Return, unaltered, every line from the beginning of the material below up to and including the one with "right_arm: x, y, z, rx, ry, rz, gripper".

> **Source excerpt**:
start

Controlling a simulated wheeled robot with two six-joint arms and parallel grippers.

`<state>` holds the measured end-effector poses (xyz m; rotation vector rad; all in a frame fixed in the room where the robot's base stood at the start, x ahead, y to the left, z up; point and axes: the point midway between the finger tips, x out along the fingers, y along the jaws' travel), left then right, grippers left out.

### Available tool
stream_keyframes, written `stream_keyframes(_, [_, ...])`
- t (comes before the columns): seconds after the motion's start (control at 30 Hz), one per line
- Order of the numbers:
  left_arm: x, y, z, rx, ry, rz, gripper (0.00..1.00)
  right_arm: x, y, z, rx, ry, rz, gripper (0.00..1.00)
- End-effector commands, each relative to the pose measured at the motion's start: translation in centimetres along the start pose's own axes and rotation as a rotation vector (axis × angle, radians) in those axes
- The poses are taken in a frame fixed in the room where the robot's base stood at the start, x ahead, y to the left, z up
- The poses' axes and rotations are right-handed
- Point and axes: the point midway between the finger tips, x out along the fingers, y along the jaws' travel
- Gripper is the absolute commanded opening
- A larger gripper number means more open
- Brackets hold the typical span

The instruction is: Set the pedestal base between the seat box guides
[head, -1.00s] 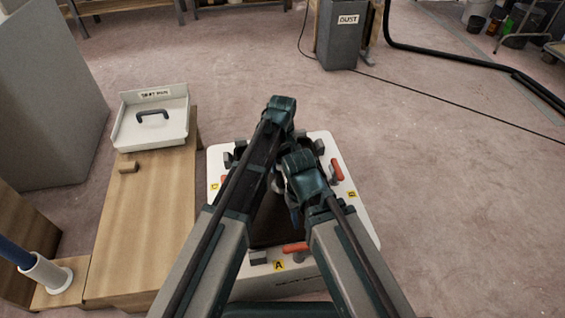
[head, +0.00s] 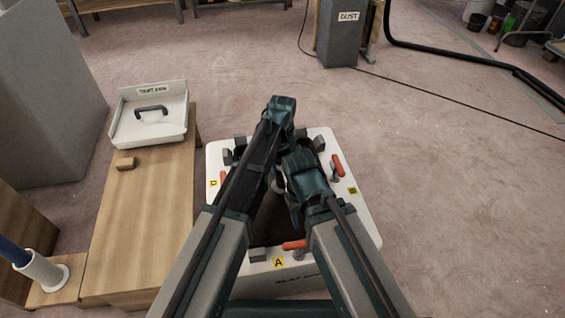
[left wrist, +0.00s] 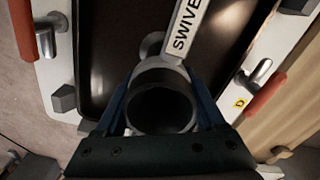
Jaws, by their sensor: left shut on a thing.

end

> **Final answer**:
Controlling a simulated wheeled robot with two six-joint arms and parallel grippers.

`<state>` holds the measured end-effector poses (xyz m; rotation vector rad; all in a frame fixed in the room where the robot's base stood at the start, x ahead, y to the left, z up; point and axes: the point midway between the finger tips, x out along the fingers, y along the jaws' travel), left then right, grippers left out.

### Available tool
stream_keyframes, written `stream_keyframes(_, [_, ...])`
- t (comes before the columns): seconds after the motion's start (control at 30 Hz), one per line
- Order of the numbers:
  left_arm: x, y, z, rx, ry, rz, gripper (0.00..1.00)
  right_arm: x, y, z, rx, ry, rz, gripper (0.00..1.00)

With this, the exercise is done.